So I going to take up the advice of Dorothy Smith in the Sociology of Knowledge and look at the notion of what is the work that word, or language use, or discourse, that being called a Writing Lady implies. I am going to put foreword the notion that for many faculty and students, because of the ambiguity of our work that the notion of us as knowers, as scholars or experts, we are no longer visible as scholars whose expertise about the research and theory of literacy or curriculum implementation or philosophy of language whatever disappointed. So our collective PhDs of which there was quite a lot in the range of areas of or curriculum and implementation, composition studies, human social spaces, geography, literacy are sublimated when we are in the context of the classroom and I think that this is a really important thing for many of us who are not on the tenure track, professional track. We are professors or lecturers. We are in different places. So one of the issues is that when we are in these areas of this human social space, it is not our role to be the content experts, however we are doing research and we are doing theoretical work when we are working with the faculty and when we are doing this teaching with them. It is actually very applied very emergent.
But you are not the expert however because we are women and working in a collaborative teaching setting, we are perceived as naturalized and non-authoritative maternal figures. So we have become helping figures in our profession. So the other part of it is that we are now doing the domestic labour of teaching writing, which is the primary work of sessionals and lecturers at this university regardless of where we are located. So Writing Ladies are definitely not knowledge makers even though we are figuring out the teaching actually at the heart of the discipline with the faculty members. This is really interesting to me because it is the site of my own research. Feminist institutional ethnography as described by Dorothy Smith asks us to start from the standpoint of our experience.
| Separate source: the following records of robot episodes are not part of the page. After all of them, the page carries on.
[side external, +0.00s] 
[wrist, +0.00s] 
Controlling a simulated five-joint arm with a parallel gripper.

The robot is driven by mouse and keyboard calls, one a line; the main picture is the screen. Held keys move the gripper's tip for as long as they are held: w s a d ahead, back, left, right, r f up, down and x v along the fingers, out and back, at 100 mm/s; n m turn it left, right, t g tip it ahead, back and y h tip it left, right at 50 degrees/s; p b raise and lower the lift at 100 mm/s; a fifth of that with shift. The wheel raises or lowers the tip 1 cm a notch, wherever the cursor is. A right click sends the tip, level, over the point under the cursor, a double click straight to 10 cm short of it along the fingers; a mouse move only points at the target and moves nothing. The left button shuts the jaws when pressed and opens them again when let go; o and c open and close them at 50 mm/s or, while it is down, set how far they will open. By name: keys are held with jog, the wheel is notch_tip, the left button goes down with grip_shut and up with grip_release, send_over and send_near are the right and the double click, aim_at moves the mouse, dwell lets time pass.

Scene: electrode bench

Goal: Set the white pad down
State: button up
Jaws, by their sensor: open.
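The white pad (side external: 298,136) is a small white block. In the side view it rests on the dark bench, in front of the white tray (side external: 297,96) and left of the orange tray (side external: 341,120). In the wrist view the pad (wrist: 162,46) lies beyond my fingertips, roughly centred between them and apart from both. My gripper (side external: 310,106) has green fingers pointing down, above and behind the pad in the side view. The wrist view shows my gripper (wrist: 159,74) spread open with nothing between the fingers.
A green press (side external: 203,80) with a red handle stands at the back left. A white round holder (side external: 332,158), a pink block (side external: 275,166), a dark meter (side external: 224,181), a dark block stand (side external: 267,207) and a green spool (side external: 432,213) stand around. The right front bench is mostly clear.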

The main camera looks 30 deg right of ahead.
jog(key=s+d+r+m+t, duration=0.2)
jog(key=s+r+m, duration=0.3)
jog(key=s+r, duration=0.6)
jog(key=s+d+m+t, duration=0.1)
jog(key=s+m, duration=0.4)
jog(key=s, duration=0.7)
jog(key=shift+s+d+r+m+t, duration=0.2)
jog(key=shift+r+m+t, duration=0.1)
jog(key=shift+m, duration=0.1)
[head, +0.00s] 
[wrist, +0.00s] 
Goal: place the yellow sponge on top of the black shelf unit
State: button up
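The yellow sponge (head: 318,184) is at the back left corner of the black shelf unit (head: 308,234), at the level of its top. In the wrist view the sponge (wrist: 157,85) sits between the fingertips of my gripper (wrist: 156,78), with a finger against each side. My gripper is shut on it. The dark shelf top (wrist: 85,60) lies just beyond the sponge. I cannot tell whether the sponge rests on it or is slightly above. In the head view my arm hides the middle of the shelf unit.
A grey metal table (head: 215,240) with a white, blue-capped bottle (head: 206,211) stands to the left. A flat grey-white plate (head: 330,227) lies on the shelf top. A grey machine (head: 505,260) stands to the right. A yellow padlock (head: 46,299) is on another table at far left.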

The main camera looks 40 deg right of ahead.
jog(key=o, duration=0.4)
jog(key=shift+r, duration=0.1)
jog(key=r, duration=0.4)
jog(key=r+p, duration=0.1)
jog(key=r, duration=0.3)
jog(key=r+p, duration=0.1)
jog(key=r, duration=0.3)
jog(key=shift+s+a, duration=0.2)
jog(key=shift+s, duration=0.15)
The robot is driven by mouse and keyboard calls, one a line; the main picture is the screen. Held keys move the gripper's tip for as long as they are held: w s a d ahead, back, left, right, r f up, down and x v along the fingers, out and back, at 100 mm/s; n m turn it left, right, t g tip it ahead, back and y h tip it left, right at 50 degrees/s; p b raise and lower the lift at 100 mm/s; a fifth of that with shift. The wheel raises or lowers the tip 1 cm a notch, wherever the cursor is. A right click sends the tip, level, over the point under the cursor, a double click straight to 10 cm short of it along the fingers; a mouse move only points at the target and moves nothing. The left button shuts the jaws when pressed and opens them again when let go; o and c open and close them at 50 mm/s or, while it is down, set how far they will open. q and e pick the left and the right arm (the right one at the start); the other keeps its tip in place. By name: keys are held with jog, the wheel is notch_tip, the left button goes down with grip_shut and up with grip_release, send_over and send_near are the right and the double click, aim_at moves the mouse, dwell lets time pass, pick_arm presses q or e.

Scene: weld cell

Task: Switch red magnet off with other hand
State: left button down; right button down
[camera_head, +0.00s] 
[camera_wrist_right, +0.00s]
When I began with my job at CWIL I thought it would be difficult to not explicitly profess but I didn't think that my identity as a scholar would be utterly erased and I didn't anticipate that the social hierarchy of the university constructs the teaching of writing as skills based, atheorectical and transparent.
I am going to kind of make a switch now and say that this is a lot like, we have been doing a lot of talking about the maternal work and the maternal labor that we provided and I am going to do a little bit of metaphorical work and say that writing is the means, it is the medium by which we do all our work here. So I am going to put forth a different label. I am going to say that we are all text trade workers at this university. One of my favourite metaphors and jokes since I started my life here, but writing is intimately tied to the entire dissemination of knowledge here. The educating and apprenticeship of novice scholars in cultural ways of knowing is the primary vehicle for obtaining funding, accreditating students, graduate students and faculty alike, and it is enormously significant. It is like the material body of the entire institution.
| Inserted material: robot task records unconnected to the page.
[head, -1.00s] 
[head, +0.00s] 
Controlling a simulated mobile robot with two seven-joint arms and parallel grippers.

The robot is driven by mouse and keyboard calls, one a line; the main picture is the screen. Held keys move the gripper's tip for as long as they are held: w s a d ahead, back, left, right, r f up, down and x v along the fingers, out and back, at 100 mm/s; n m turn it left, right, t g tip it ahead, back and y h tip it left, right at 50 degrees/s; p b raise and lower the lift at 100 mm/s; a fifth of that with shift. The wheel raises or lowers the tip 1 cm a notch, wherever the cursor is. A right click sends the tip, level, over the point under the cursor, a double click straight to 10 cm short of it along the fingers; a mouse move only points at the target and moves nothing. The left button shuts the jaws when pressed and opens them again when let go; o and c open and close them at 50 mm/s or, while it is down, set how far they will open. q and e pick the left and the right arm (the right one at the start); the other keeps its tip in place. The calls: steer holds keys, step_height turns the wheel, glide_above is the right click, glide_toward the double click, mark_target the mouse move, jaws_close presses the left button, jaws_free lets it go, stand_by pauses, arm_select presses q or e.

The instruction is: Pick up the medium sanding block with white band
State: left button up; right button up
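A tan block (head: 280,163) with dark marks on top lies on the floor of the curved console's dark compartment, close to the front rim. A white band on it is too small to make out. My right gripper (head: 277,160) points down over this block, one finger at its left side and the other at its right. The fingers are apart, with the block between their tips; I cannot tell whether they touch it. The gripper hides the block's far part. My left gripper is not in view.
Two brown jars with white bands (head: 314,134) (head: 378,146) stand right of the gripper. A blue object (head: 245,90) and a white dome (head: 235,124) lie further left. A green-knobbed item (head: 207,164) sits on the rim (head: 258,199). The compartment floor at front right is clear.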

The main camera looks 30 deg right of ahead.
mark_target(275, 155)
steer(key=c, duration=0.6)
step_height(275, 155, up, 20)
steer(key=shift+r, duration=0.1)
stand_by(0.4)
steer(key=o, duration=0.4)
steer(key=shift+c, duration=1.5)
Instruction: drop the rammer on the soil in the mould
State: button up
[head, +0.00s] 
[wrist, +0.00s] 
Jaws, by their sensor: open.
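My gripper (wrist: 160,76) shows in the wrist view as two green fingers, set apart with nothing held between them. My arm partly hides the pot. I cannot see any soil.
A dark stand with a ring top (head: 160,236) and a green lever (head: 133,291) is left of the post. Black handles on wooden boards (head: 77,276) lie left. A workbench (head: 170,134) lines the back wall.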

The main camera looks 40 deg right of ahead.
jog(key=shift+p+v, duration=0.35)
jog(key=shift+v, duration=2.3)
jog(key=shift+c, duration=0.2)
So I have got a whole bunch of stuff about Adrienne Rich's essay towards a Women Centred University and the armies of non tenured staff, female labour that is required to run a university but I have to skip along here. I think that writing is a technology that mediates the social meaning and the cultural, political, and economic discourse of this university, and writing is our core social and cultural practice of the academy and the texts are in some sense the currency of our identity at this university. And it is our understanding of the textuality as a site for power and social mediation remains at best extremely naive and very transparent even by those of us who are extremely sophisticated in the production of these texts. So I see it that these power relations are encoded in the ways that we are positioned as teachers, writer, and researchers and they are all expressions of that continuum of power relations.
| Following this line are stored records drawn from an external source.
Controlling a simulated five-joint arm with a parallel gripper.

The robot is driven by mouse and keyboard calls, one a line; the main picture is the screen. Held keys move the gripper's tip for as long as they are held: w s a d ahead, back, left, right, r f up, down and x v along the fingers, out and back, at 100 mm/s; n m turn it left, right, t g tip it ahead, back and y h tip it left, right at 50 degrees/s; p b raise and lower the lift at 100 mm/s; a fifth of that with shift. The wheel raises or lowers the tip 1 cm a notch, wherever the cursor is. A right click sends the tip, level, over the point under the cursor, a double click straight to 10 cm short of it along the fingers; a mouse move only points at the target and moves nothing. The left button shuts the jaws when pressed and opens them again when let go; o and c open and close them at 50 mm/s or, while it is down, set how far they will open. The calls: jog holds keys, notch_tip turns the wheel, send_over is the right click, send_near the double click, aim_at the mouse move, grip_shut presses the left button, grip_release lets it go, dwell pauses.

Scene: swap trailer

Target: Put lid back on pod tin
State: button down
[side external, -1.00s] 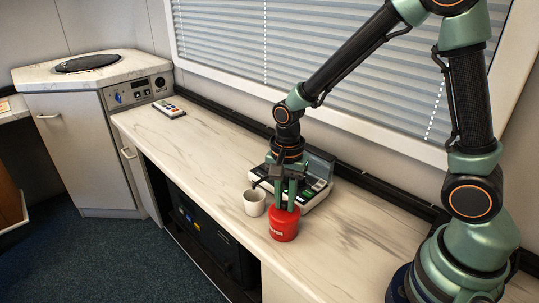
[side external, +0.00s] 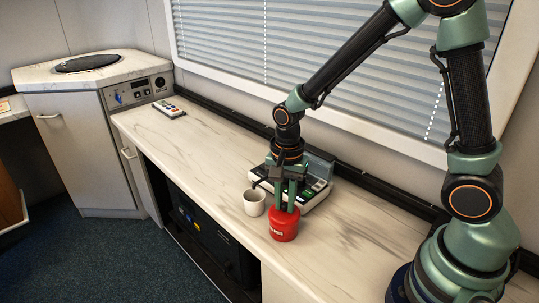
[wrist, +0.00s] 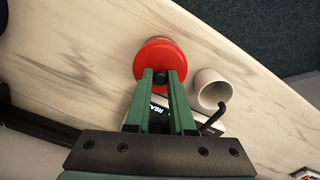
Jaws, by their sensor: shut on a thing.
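The red pod tin (side external: 284,231) with a pale label stands upright near the front edge of the counter. In the wrist view its red lid (wrist: 152,58) covers the top, with a small dark knob (wrist: 160,77) in the middle. My gripper (side external: 285,207) points straight down over the tin. Its green fingers are shut on the lid's knob, as the wrist view shows at the fingertips (wrist: 161,79). The lid looks in line with the tin, but I cannot tell whether it is fully seated. The seam is too small to see.
A white mug (side external: 254,202) stands close to the tin on its left, and it also shows in the wrist view (wrist: 212,88). A grey keyed machine (side external: 316,187) sits behind my gripper. A remote (side external: 169,109) lies at the far left. The counter (side external: 200,148) between is clear.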

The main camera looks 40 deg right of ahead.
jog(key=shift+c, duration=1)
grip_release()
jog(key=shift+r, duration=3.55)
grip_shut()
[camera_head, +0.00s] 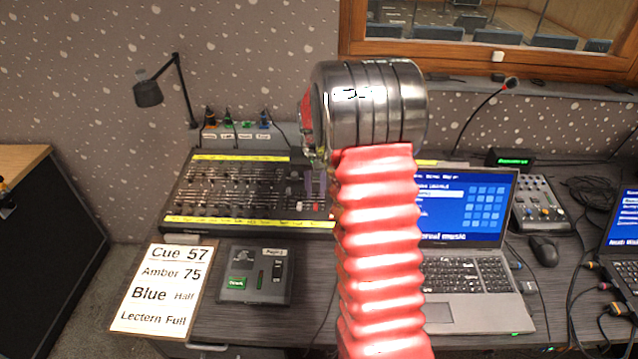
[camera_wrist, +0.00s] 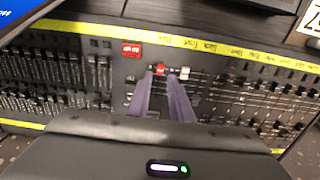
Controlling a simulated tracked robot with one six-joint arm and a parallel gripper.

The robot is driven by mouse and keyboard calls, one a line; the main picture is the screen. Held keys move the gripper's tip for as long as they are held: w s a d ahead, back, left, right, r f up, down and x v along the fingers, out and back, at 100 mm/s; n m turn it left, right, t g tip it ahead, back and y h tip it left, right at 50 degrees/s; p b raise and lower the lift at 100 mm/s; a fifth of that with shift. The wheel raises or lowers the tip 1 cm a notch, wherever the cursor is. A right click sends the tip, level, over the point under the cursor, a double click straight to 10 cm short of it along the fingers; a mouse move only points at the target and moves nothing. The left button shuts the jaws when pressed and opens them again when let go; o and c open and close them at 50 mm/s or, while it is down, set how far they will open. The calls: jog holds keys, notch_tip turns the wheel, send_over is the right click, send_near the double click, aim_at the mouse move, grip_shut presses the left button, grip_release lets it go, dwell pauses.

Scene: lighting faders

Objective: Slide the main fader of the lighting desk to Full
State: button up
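The lighting desk (camera_head: 262,224) is a dark console with rows of faders and yellow label strips. In the wrist view the desk (camera_wrist: 222,49) appears turned around. My gripper (camera_wrist: 161,75) has two purple fingers reaching down to its face, with a gap between the tips. A red fader knob (camera_wrist: 160,68) shows at that gap; I cannot tell whether the fingers touch it. A white knob (camera_wrist: 185,72) is just right of the right finger. The label of the main fader is unreadable. My gripper (camera_head: 316,186) is partly hidden by my arm in the head view.
A cue card (camera_head: 160,291) and a small box with a green button (camera_head: 258,275) lie in front of the desk. A laptop (camera_head: 470,275) stands close on the right. A lamp (camera_head: 149,93) stands behind, left. A red square button (camera_wrist: 131,49) is near the fingers.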

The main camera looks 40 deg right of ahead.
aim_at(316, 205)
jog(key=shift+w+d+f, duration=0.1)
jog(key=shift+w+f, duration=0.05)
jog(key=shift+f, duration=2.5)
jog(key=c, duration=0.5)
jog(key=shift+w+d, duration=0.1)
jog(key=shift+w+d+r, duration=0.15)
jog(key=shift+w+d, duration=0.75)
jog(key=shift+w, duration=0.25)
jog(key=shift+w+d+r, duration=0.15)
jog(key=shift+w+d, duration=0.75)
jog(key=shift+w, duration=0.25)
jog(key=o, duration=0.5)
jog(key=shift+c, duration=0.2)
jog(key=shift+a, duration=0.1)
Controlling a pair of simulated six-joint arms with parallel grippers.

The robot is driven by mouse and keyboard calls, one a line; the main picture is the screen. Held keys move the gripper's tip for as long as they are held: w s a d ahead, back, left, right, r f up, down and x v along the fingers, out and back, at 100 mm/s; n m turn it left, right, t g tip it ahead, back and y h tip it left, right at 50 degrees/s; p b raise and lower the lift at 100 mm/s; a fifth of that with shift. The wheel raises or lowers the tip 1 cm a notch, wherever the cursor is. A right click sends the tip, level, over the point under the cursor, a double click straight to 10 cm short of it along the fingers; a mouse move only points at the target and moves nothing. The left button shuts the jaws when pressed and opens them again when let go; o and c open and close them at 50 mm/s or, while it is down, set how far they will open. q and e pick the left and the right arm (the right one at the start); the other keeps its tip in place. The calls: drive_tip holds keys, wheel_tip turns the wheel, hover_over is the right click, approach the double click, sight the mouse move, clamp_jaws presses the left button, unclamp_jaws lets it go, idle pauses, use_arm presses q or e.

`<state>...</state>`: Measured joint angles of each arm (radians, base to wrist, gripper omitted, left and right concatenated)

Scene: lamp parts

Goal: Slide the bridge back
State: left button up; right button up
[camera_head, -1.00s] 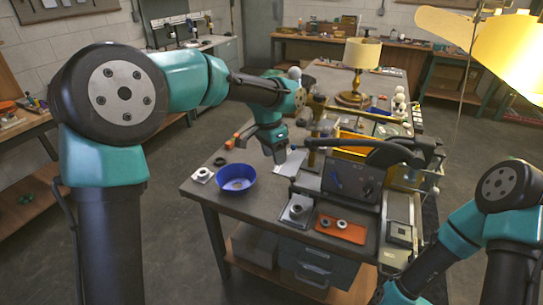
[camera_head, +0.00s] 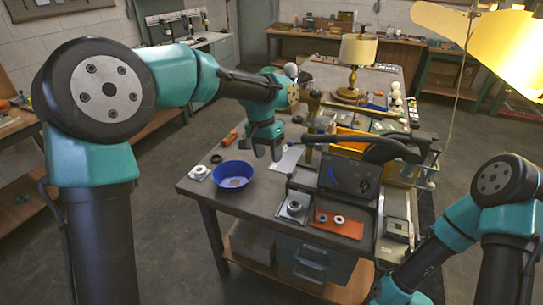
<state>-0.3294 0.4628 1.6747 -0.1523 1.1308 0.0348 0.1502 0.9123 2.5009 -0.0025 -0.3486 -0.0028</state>
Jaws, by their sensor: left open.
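A dark beam (camera_head: 340,139), which looks like the bridge, spans above the workbench, with a brass-coloured post (camera_head: 312,118) near its left end. A black curved piece (camera_head: 385,151) is at its right end. My left gripper (camera_head: 267,154) is open and points down above the bench, left of the post and apart from the beam. It looks empty. My right arm comes in at the lower right; its gripper is out of view.
A blue bowl (camera_head: 233,176) stands at the bench's left. A grey tray (camera_head: 294,208) and orange tray (camera_head: 340,224) with small rings lie at the front. A dark panel (camera_head: 349,179) stands behind them.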

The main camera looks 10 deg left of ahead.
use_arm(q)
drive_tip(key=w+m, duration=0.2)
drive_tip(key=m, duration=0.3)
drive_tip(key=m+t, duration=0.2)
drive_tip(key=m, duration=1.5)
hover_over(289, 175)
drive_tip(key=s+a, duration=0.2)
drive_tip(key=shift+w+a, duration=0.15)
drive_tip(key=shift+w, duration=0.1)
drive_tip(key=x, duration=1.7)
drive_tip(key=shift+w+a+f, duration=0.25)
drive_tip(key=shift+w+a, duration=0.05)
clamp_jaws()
And I call this gender textuality in the academy. And I think that we have an opportunity right now in terms of some of some of the implementation processes to interrogate what writing means for both students and for faculty at this institution. I know that there are a lot of politics in the implementation process that is about to take place. But what I would like to say is that there is a moment here where we could begin to develop and there is some research that is coming out of Sydney and UTS of how by actually furthering the teaching of courses about writing by creating writing groups at the heart of the institution you can actually do quite a lot not only for students but also in terms of faculty development and I think it is part of our dirty little secret that we actually do a lot of our writing work in spaces where this institution does not support the writing.
There is a bunch of stuff here that I want to talk about - writing as a means of becoming an academic, it is also the way that we are made intuitionally invisible. So for instance, my daily work doesn't actually support doing research. That is what I get to do in my spare time. And so the notion of being a lecturer or a teacher or perhaps program director like you Yvonne. I think that you were talking about having to do it outside,
Yvonne Tabin - In my spare time.
Kathryn Alexander - In your spare time. So it very interesting how our institutional positions like job descriptions actually mediate against the very currency, the very means of us working and moving beyond. And also as we are through that continuum as students, as undergraduates, etc, etc this is problematic. So I would like to embrace my identity as being a writing lady. My hope is that what I can do in developing a feminist epistemic textuality pedagogy would be one that rigorously takes up writing as a focal point for critical and social disciplinary mediation; that we assist students and ourselves by making these disciplinary tools explicit and less transparent; that we build in some fairly simple and structural processes for assisting one another in acquiring this and this is certainly an issue for International students and more and more transfer students. And there you go. That's about it. Thanks.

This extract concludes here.